Just when we thought we’d seen the last of SPACs, 2025 has brought them roaring back. Remember 2021? That was the peak of the SPAC frenzy, with 600 deals raising a whopping $163 billion. Then came the hangover, a sharp collapse and regulatory crackdown under the watchful eye of former SEC chair Gary Gensler. But financial markets have short memories, and SPACs are proving no exception.

The current revival has its roots in volatility: traditional IPOs have stumbled badly under the weight of Trump’s renewed protectionist trade policies. Uncertainty scares IPO investors, pushing companies to seek alternative paths to the public markets. SPACs (special purpose acquisition companies, or blank-cheque entities) have stepped into the breach.

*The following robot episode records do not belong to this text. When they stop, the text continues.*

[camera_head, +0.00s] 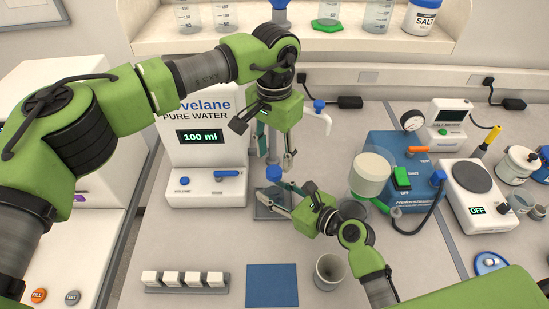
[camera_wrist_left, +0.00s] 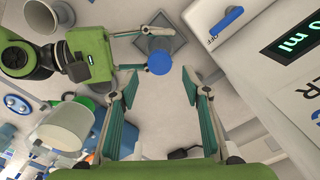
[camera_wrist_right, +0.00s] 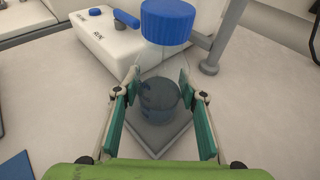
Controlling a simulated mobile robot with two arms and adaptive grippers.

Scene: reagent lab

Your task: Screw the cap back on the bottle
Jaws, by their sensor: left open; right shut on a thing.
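The clear bottle (camera_wrist_right: 158,102) stands upright on a grey square plate (camera_wrist_right: 152,145), with dark liquid low inside. The blue cap (camera_wrist_right: 167,22) sits on top of the bottle; how tightly it is screwed cannot be told. The cap also shows in the head view (camera_head: 274,173) and in the left wrist view (camera_wrist_left: 160,60). My right gripper (camera_head: 281,193) is shut on the bottle's body below the cap, with one finger on each side. My left gripper (camera_head: 274,156) is open and empty above the cap, its fingers pointing down. In the left wrist view the cap lies beyond and between the open fingertips.
The water dispenser (camera_head: 203,150) stands close on the left. A blue pump unit (camera_head: 400,150) with a pale round vessel (camera_head: 371,172) stands to the right. A beaker (camera_head: 330,270), a blue mat (camera_head: 272,286) and white blocks (camera_head: 188,280) lie in front.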

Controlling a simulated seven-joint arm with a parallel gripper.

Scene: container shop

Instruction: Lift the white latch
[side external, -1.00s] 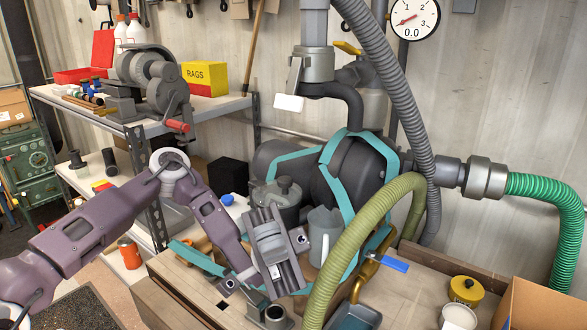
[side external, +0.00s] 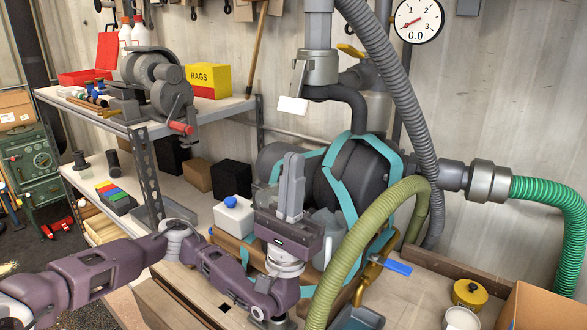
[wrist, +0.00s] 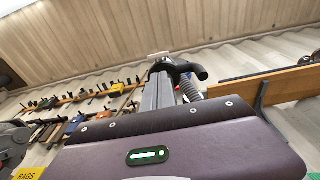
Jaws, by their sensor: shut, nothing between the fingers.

This year alone, we’ve already seen 44 SPAC IPOs raising around $9 billion, almost matching the full-year numbers from 2024. Clearly, capital sees opportunity amid the chaos.

Interestingly, the banks leading this charge aren’t the usual suspects. Big players like Credit Suisse, Citi, Deutsche Bank, and Jefferies have mostly fled the scene, driven away by SEC scrutiny and high compliance costs. This void has become fertile ground for boutique banks like Cohen & Company, Maxim Group, and others, whose smaller scale lets them navigate regulatory complexities with less friction. These mid-tier players are hungry, flexible, and far less worried about reputational damage than their big-bank counterparts.

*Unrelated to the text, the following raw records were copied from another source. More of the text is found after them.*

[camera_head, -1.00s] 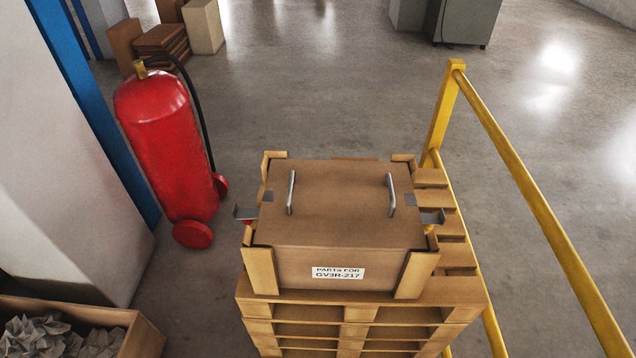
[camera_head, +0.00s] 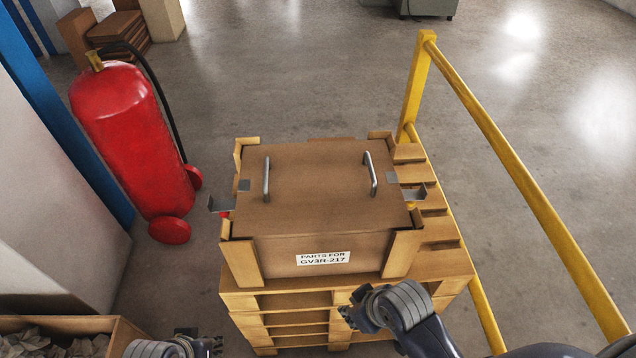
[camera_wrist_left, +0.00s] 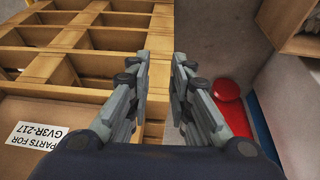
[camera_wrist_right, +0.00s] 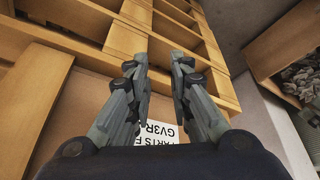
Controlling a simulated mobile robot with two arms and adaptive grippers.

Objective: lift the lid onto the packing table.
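The lid (camera_head: 312,190) is a flat brown board with two upright metal handles, the left handle (camera_head: 266,178) and the right handle (camera_head: 370,174). It lies on a wooden crate (camera_head: 285,258) labelled "PARTS FOR GV3R-217", which stands on stacked pallets. Metal latches stick out at both sides, the left latch (camera_head: 219,204) and the right latch (camera_head: 415,194). My left gripper (camera_head: 208,345) is low at the bottom left, apart from the crate. My right gripper (camera_head: 348,312) is in front of the pallets, below the label. In both wrist views the fingers are apart and empty. I cannot identify the packing table.
Wooden posts hold the crate's corners. A yellow railing (camera_head: 510,170) runs along the right. A red fire extinguisher (camera_head: 125,140) stands at the left by a blue post. An open box (camera_head: 122,335) with crumpled paper is at the bottom left.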

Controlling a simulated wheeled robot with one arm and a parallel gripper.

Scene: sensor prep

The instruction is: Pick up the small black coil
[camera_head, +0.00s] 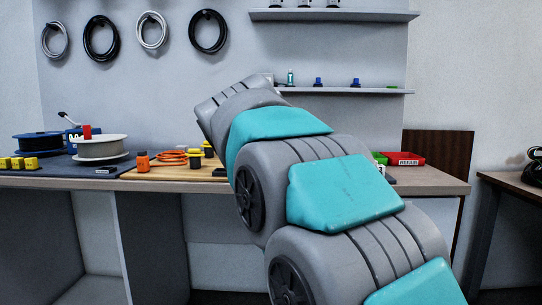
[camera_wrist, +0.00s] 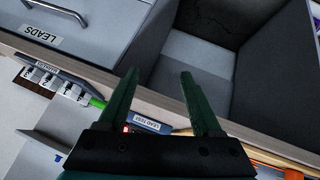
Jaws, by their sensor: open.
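Two black coils hang on the grey wall panel in the head view, a left one (camera_head: 88,39) and a right one (camera_head: 192,31). A dark coiled bundle (camera_head: 534,178) lies on the side table at the far right, cut off by the frame edge. I cannot tell which is the small black coil. My gripper (camera_wrist: 159,74) is open and empty in the wrist view, with its dark green fingers spread over the bench edge and an open compartment. No black coil shows in the wrist view. My arm hides the middle of the bench, and the gripper is not visible in the head view.
The bench (camera_head: 450,187) holds spools, an orange coil (camera_head: 172,156) and a red bin (camera_head: 404,159). Two shelves (camera_head: 335,15) are on the wall. A dark side table (camera_head: 500,181) stands right of the bench. A drawer labelled LEADS (camera_wrist: 42,34) shows in the wrist view.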

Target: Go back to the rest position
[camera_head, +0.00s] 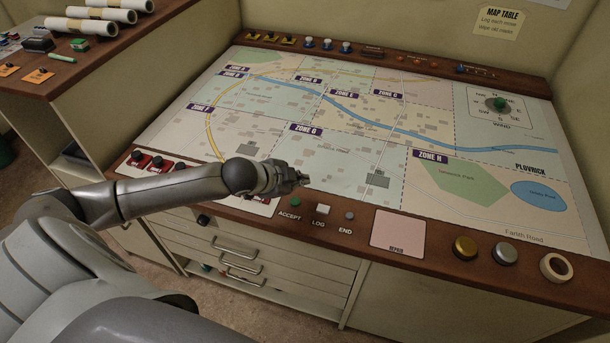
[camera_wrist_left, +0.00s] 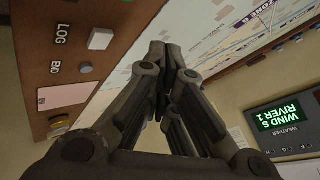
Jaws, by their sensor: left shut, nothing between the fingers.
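My left gripper (camera_head: 302,179) is over the near edge of the map table (camera_head: 470,237), just above the green ACCEPT button (camera_head: 295,202) in the head view. In the left wrist view its fingers (camera_wrist_left: 165,65) are together and hold nothing. The white LOG button (camera_head: 323,209) and the grey END button (camera_head: 349,215) are to the right of the gripper. LOG also shows in the left wrist view (camera_wrist_left: 101,38). I cannot tell whether the fingertips touch anything. My right gripper is in neither view.
Red switches (camera_head: 139,158) sit on the near rim at left. A pink pad (camera_head: 398,233), gold knob (camera_head: 465,247), silver knob (camera_head: 504,253) and tape roll (camera_head: 557,267) are at right. A wind dial (camera_head: 501,104) lies on the map. A weather display (camera_wrist_left: 285,119) shows in the wrist view.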

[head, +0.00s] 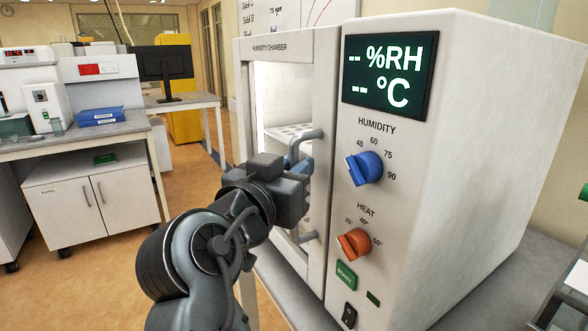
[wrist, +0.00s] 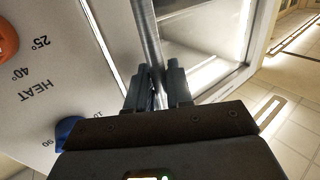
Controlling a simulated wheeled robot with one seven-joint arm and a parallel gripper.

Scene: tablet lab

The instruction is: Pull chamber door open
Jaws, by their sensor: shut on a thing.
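The humidity chamber (head: 480,150) is a white box with its door (head: 325,90) on the left of its front. The door has a window (head: 283,90) with a lit inside and a perforated shelf. The door looks shut, flush with the front; a small gap cannot be told. Its grey bar handle (head: 308,135) stands upright on the door's right side. My gripper (head: 299,172) is shut on the handle and hides its middle. In the wrist view, the fingers (wrist: 158,82) sit on both sides of the handle bar (wrist: 148,40).
Right of the door are a display (head: 388,77), a blue humidity knob (head: 364,167), an orange heat knob (head: 353,242) and a green start button (head: 346,274). A bench (head: 90,137) with devices stands far left. The floor (head: 195,190) between is clear.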

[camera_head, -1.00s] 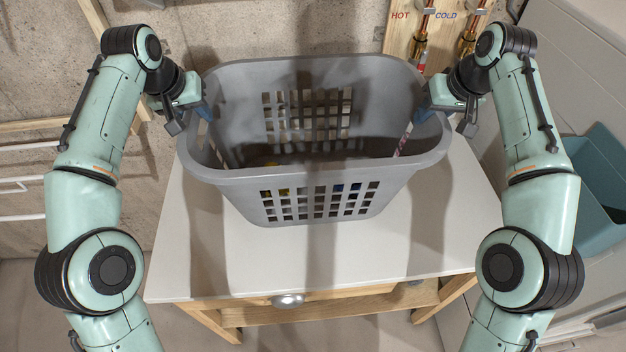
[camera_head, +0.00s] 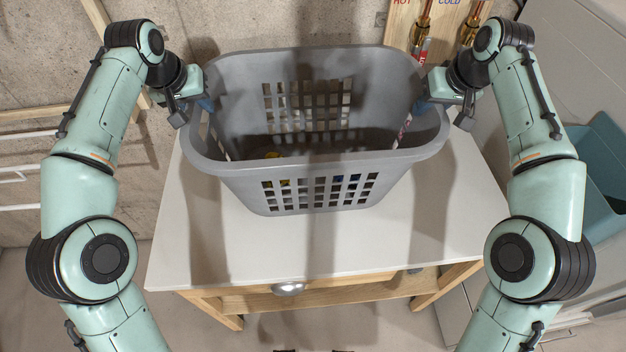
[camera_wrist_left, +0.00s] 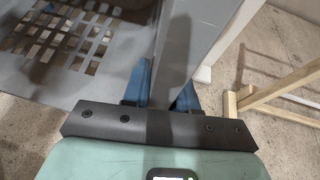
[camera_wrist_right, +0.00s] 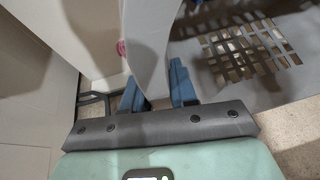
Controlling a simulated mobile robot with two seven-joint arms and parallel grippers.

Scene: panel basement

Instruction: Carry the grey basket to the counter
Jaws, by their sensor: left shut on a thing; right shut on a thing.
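The grey basket (camera_head: 318,162) is upright over the white counter (camera_head: 350,248) in the head view. I cannot tell whether its base touches the top. Some small yellow and blue items show inside it. My left gripper (camera_head: 205,104) is shut on the basket's left end, and the blue fingers (camera_wrist_left: 160,88) straddle the grey wall in the left wrist view. My right gripper (camera_head: 422,104) is shut on the right end, and its blue fingers (camera_wrist_right: 157,88) straddle the wall in the right wrist view.
A wooden board with HOT and COLD pipes (camera_head: 425,35) is on the wall behind. A teal bin (camera_head: 598,180) stands at the right beside pale appliances. White rails (camera_head: 25,172) are at the left. The front of the countertop is bare.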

So what exactly makes a SPAC tick? Think of it as a two-step dance. First, sponsors—often seasoned dealmakers like Betsy Cohen, Alec Gores, and even controversial figures like Devin Nunes—form a shell company, raising money typically at $10 a share. Investors get shares plus warrants, sweetening the deal. This cash sits safely in a trust until the sponsor finds a private company to acquire and take public, known as the “de-SPAC” transaction.

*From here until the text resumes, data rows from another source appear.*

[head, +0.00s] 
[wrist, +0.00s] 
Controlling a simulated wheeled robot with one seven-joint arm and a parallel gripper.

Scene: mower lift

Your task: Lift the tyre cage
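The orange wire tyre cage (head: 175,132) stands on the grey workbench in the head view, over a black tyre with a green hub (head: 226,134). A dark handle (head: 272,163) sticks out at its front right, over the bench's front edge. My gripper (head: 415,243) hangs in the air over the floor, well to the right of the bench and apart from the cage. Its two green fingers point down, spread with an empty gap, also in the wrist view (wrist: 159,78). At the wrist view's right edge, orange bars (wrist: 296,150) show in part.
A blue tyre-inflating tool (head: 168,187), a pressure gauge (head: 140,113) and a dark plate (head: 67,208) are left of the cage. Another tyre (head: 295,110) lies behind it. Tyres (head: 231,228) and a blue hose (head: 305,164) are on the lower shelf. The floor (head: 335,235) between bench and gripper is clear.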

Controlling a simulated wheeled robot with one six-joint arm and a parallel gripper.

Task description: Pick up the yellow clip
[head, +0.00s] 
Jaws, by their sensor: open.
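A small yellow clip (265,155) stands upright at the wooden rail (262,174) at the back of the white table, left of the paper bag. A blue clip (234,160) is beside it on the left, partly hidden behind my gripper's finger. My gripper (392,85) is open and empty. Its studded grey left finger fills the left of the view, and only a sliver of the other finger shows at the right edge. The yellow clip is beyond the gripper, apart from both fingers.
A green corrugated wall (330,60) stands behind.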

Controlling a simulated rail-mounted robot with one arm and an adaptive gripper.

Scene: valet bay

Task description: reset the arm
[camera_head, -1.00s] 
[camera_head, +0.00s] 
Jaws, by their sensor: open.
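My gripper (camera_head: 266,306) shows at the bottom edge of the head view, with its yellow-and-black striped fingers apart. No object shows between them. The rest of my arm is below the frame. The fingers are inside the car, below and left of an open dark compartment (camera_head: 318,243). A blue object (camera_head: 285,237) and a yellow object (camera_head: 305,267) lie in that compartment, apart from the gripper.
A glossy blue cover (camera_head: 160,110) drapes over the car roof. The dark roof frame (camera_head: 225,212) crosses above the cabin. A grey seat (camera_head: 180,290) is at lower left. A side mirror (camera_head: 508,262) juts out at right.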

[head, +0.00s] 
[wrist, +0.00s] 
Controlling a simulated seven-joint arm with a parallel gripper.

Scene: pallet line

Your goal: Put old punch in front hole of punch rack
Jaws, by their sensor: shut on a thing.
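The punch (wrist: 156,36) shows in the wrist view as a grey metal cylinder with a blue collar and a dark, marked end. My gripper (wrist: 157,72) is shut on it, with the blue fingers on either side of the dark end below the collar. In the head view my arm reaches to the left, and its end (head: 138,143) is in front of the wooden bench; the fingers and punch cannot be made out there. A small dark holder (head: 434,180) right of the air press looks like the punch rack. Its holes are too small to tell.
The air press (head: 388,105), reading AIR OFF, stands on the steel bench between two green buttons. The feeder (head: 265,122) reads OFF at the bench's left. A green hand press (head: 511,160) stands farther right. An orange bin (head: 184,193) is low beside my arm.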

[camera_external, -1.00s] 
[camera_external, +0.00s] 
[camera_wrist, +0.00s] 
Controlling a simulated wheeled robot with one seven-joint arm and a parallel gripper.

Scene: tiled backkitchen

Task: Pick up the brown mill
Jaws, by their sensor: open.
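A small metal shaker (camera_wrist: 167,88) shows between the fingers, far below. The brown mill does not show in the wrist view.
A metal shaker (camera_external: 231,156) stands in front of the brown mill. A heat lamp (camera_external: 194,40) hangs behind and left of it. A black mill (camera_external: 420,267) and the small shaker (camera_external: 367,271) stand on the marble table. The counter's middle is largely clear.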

Sponsors are heavily incentivized: typically receiving about 20% ownership as a “promote,” plus lucrative warrants. This creates a highly asymmetric scenario. Even a poorly performing deal can be a windfall for sponsors if the stock enjoys any temporary spike after going public. Investors, however, get one key protection: they can always redeem their shares at the original $10 price before the merger finalizes. In practice, that’s what many do, with redemption rates over 80% common in recent transactions. This forces sponsors to find additional private investors (known as PIPE deals) or accept dilution.

Yet despite these protections, investor outcomes are notoriously poor. In 2025, the median performance of newly-listed SPAC companies sits at a dismal 73% below their listing prices. It’s a pattern reminiscent of the post-boom bust of 2022. Why, then, do investors keep piling in? The short answer: speculation. The market continues betting on star sponsors and disruptive-sounding companies over solid business fundamentals.

Of course, the regulatory landscape has a lot to do with this speculative environment. The appointment of new SEC Chair Paul Atkins, seen as less stringent than his predecessor, Gary Gensler, has opened a perceived window for riskier deal-making. Small banks and ambitious sponsors have happily stepped through it, hoping to make hay while the sun shines.

But here’s the thing about SPAC cycles: they rarely end gracefully. The “dash for SPACs” is back, but it probably won’t last. Whether it’s a regulatory crackdown, market shock, or investor burnout, something always comes along to burst the SPAC bubble. Until then, expect this speculative cycle to continue—with plenty of thrills and spills along the way.